Nur einen regional zugelassenen MX-5 haben wir auf unserem Kurztrip nicht entdeckt. Kann ja noch kommen, sobald sich herumspricht, dass der Mazda-Roadster das ideale Auto für die Transfagarasan ist.

Das Web plappert’s aus

Transfagarasan? Ja, das ist eine früher unter der Ladentheke geraunte Passstraße, die gerade zum willfährig ausgeplapperten Online-Tipp herabdeklassiert wird. Da ist ekstatisch die Rede von „der schönsten Hochgebirgsstraße der Welt“ oder sogar generell „der schönsten Straße der Welt“, der einzigen übrigens, „die wirklich so richtig knallt“. Wir haben uns von der Schwarmintelligenz nicht abschrecken lassen und sind trotzdem hingefahren.
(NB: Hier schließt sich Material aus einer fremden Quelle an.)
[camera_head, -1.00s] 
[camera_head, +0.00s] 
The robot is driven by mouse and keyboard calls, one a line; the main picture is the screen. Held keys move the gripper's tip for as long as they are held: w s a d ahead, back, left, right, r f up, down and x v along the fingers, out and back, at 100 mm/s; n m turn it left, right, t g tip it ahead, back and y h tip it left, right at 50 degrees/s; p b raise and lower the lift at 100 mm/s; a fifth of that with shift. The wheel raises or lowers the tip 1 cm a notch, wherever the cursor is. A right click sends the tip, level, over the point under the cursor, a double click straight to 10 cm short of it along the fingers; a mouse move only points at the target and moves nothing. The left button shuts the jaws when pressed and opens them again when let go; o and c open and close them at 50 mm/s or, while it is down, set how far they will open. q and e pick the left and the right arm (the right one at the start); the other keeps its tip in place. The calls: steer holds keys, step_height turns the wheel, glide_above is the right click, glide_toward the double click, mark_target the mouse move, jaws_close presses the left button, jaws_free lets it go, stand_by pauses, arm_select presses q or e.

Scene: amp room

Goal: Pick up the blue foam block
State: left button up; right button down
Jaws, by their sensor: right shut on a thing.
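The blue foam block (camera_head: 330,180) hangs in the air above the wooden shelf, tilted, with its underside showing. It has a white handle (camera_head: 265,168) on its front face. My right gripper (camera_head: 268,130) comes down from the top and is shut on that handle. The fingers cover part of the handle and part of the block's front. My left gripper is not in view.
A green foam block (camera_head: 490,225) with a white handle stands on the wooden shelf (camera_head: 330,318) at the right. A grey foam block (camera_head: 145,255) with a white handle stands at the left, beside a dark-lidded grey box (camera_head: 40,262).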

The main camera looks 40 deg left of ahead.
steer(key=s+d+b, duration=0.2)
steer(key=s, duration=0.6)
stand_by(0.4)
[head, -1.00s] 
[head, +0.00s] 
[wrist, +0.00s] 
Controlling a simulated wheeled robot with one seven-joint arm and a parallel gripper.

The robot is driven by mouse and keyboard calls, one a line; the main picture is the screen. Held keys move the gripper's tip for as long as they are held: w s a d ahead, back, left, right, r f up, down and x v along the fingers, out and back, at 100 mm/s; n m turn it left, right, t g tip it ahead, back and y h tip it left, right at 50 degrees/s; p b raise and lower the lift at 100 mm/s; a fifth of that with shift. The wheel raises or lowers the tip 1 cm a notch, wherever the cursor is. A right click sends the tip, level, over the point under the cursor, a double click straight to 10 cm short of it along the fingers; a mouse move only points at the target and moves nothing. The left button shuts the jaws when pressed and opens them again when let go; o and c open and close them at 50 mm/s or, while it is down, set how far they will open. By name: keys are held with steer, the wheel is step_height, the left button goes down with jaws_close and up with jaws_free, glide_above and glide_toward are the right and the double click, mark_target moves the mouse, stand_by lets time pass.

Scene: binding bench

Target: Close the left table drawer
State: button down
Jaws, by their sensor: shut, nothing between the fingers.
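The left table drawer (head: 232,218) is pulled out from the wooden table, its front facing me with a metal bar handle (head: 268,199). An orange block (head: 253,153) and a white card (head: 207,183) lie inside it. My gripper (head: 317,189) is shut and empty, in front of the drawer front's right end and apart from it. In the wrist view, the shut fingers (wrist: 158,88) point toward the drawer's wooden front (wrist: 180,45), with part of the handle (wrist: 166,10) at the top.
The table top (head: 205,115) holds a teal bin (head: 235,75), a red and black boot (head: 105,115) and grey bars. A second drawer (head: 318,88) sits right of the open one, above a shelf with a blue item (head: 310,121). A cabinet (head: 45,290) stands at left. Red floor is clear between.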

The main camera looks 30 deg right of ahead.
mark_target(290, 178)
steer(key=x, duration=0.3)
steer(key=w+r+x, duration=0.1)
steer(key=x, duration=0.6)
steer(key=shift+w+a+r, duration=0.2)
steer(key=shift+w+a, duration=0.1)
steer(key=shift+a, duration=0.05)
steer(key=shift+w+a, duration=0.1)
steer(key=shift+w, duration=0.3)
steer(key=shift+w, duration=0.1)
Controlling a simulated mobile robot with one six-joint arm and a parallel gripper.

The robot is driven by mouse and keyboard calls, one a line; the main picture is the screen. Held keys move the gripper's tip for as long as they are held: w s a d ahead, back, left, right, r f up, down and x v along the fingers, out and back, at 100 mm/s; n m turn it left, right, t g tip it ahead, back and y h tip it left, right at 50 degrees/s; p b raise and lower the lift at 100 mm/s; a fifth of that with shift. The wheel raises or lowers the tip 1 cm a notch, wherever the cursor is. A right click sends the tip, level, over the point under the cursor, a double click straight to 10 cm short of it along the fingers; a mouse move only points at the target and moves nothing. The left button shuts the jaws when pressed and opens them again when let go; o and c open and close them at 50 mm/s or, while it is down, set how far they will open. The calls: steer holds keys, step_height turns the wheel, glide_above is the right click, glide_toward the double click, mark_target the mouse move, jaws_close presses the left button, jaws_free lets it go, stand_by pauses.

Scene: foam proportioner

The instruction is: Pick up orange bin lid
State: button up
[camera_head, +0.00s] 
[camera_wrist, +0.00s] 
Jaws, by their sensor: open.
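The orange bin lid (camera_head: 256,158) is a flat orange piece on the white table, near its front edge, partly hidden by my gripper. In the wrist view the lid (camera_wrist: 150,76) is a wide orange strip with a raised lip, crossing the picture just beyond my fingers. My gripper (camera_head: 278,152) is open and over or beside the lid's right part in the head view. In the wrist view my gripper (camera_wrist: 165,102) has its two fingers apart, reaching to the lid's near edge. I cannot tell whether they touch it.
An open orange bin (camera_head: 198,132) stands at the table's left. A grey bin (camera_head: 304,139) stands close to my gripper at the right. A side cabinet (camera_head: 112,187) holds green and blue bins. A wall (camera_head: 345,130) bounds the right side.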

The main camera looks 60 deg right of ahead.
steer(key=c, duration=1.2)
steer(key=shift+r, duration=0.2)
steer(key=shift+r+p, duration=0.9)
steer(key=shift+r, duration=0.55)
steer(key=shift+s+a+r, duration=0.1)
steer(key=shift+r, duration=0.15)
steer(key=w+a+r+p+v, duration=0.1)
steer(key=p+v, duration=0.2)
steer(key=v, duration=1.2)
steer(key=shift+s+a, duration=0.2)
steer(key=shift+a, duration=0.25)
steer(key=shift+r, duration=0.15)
Die Transfagarasan führt über das Fagaras-Gebirge in den südlichen Karpaten und hat das Potenzial, zumindest unter Motoristen die ewige Klischeeattraktion Dracula langfristig abzulösen. Denn ja – oh, wie gruselig –, der als blutrünstig beschriebene Fürst Vlad III. Draculea lebte wohl tatsächlich eine Zeit lang auf einer Burg unweit der Westseite der Passstraße. Wir wären ja prinzipiell zu einem Afternoon-Tea in seinen Gemächern erschienen, hatten aber leider keine Zeit: Wir mussten mit unserem MX-5 Kurven fahren. Und Kurven fahren. Und …

Mazda MX-5, Exterieur
Dino Eisele
Wie eine ideale Bergrennstrecke aussehen könnte? Genau so wie hier!
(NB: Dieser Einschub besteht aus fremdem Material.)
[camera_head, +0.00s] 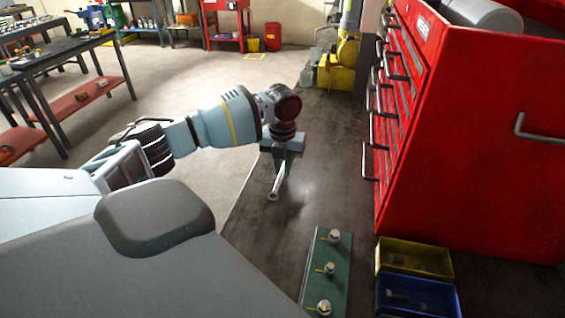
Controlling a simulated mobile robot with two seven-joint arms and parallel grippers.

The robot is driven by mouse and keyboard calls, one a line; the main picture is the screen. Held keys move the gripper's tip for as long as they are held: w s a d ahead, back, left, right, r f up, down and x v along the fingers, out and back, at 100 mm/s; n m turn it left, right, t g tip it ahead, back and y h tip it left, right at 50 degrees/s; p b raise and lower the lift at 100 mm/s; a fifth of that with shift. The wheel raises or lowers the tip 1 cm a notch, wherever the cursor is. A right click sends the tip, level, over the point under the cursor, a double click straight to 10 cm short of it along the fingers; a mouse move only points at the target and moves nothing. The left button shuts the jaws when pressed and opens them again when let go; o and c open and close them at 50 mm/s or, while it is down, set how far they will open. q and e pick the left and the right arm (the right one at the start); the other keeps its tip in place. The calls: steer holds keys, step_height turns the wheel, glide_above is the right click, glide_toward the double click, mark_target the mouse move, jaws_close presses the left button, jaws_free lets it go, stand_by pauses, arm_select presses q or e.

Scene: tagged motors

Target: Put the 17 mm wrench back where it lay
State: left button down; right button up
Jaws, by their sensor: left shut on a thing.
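My left arm reaches in from the left, and its gripper (282,160) is over the dark workbench, pointing down. It is shut on a silver wrench (278,184), whose ring end points toward the front of the bench. The size mark on the wrench is too small to read. The upper end of the wrench is hidden by the gripper. I cannot tell whether the wrench touches the bench top. My right gripper is not in view.
A red tool cabinet (470,165) blocks the right. The bench between gripper and board is clear.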

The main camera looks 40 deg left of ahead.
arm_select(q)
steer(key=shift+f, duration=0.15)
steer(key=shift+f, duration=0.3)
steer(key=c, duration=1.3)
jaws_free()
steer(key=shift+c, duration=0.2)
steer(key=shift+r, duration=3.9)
Denn dafür stehen wir hier, mitten in Rumänien. Und dafür haben wir Sibiu in aller Herrgottsfrühe verlassen, um vor dem Pulk der (noch) meist einheimischen Ausflügler am bedeutendsten Fotopunkt der Strecke anzukommen. Von hier oben erinnert die weithin überblickbare Passage an eine Carrerabahn, die in eine Modelleisenbahnlandschaft ohne Modelleisenbahn hineinmodelliert wurde.

Auf der Kopfkinoleinwand erscheint das Bild von gedankenversunkenen Riesenkindern, die hier in den Bergen beim Sandkastenspielen ihren Spaß hatten. Doch das kehrt die tragische Realität um: Nicht jeder der Arbeiter hat die Schufterei auf 2.000 Metern Höhe zu Beginn der 1970er-Jahre freiwillig erledigt. Und nicht jeder hat den Ausbau des ehemaligen Trampelpfads zur asphaltierten Gebirgsstraße überlebt.
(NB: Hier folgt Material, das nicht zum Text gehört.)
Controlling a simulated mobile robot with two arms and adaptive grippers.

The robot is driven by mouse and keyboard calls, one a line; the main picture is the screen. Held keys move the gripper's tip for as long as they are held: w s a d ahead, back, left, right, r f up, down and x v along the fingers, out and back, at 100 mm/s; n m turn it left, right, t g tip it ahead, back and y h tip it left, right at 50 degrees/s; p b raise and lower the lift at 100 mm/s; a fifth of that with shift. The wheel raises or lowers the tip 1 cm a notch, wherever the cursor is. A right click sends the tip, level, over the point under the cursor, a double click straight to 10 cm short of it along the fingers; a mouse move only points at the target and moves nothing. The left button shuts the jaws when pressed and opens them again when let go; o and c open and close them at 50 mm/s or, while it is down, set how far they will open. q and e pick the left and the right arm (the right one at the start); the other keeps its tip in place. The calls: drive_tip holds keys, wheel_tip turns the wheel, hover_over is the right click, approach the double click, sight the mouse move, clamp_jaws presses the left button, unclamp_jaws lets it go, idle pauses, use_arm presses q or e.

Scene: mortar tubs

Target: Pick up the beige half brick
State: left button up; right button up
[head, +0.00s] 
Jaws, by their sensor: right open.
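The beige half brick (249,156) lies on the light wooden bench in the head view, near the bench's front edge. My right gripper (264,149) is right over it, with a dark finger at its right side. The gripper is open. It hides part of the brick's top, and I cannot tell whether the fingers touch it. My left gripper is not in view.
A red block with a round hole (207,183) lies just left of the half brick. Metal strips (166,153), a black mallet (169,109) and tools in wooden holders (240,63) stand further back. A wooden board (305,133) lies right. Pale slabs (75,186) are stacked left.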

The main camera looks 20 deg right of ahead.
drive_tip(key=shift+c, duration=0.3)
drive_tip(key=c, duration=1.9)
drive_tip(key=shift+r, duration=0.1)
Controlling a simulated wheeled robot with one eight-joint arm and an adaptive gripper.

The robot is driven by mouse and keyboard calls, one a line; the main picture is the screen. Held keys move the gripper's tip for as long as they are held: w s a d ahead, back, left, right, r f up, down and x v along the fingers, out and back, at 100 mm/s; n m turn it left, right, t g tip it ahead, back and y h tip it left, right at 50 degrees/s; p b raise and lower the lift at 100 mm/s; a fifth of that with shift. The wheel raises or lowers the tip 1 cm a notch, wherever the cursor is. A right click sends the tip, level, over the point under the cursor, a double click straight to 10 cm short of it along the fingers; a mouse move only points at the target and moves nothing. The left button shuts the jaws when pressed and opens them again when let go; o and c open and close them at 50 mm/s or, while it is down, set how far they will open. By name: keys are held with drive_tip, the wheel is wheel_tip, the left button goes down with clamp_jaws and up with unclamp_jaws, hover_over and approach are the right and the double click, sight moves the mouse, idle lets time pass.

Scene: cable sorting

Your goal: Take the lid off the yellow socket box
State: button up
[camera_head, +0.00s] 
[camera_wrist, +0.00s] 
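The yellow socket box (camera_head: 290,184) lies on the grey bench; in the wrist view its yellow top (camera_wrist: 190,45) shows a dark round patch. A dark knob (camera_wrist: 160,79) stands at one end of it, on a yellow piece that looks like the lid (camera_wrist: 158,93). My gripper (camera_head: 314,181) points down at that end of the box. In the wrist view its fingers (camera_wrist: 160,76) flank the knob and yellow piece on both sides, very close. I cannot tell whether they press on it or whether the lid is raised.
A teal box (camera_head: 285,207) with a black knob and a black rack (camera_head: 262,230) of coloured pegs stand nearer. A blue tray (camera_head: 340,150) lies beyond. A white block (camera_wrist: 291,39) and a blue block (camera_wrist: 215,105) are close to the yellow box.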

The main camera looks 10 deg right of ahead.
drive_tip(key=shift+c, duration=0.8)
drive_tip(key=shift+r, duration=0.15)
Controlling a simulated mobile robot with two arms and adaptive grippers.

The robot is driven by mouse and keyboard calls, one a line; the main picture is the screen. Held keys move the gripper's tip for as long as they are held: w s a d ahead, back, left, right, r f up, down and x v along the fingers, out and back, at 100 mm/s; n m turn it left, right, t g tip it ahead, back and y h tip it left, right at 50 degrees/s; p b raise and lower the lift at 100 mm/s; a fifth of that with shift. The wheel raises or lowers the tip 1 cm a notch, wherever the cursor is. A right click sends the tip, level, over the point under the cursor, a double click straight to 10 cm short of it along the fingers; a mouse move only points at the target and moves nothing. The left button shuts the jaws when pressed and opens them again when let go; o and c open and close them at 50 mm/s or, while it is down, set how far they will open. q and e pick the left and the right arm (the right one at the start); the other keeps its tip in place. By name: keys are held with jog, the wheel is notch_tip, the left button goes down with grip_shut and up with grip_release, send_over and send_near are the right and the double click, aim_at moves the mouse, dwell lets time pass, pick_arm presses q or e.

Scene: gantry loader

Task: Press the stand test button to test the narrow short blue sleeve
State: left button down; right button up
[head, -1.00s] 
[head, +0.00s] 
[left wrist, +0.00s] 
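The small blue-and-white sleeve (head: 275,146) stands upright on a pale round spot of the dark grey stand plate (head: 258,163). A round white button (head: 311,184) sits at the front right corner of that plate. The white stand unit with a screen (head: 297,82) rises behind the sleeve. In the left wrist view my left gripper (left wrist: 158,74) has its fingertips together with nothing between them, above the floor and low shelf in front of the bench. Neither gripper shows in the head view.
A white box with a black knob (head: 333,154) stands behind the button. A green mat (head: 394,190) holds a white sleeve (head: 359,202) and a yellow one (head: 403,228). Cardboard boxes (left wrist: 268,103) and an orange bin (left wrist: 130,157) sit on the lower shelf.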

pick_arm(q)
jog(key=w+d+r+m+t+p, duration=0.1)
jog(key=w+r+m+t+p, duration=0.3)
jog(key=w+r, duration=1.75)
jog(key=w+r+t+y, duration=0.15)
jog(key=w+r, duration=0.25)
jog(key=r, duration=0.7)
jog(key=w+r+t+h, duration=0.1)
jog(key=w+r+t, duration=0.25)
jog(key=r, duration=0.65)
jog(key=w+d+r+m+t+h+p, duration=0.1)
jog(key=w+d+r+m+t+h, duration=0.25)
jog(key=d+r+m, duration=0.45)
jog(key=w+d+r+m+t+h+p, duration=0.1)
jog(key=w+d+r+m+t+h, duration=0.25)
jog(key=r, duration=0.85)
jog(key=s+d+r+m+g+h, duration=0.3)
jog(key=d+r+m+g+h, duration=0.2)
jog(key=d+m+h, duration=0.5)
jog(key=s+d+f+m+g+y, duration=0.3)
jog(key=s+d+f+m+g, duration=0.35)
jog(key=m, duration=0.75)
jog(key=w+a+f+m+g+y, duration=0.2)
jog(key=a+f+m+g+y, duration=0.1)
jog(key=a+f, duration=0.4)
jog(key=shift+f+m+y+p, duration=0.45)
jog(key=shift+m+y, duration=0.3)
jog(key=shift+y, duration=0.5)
Widmen wir also den Helden des alpinen Straßenbaus einen Moment des stillen Gedenkens, danken wir ihnen für diese Meisterleistung und schicken einen inbrünstigen Fluch hinterher in Richtung Hölle, wo Diktator und Menschenschinder Nicolae Ceausescu schmoren möge. Als Auftraggeber hat er (auch) die Leben der Bauarbeiter auf dem Gewissen – viele von ihnen waren zwangsverpflichtete junge Soldaten.

Andachtsergeben stehen wir am Abhang und verfolgen die Straßenführung in ihren kunstvollen Schlaufen, fahren ihnen mit der Nase nach, sortieren in Gedanken die Gänge, als wäre die Transfagarasan eine Bergrennstrecke: vom Zweiten, klack, über den Dritten, klack, bis hinauf in den Vierten. Ja genau, bis in den Vierten, denn viele Passagen sehen sehr flüssig aus, und einige der lang gezogenen Kurven nimmt man im Geiste entschlossen voll, bis die Nase irgendwo am Horizont die Spur verliert. Dann blicken wir noch kurz in die Weite und lösen uns schließlich aus der Ergriffenheit der Gedanken, die einen hier oben so weit weg tragen.

Selbstverständlich offen

Wir steigen in den kleinen Roadster. Natürlich fahren wir offen. Sofern man über eine Garage zum Wegschließen verfügt, rührt man ohnehin wochenlang das Verdeck nicht an – weil so ein MX-5 eben offen ganz selbstverständlich er selbst ist, geschlossen jedoch irgendwie overdressed wirkt. Allerdings lässt sich das Zuviel an Kleidung leicht entfernen: kurz das Dach entriegeln, schwungvoll nach hinten befördern und mit einem kräftigen Händedruck einrasten. Persenning? Gibt’s nicht, braucht man nicht.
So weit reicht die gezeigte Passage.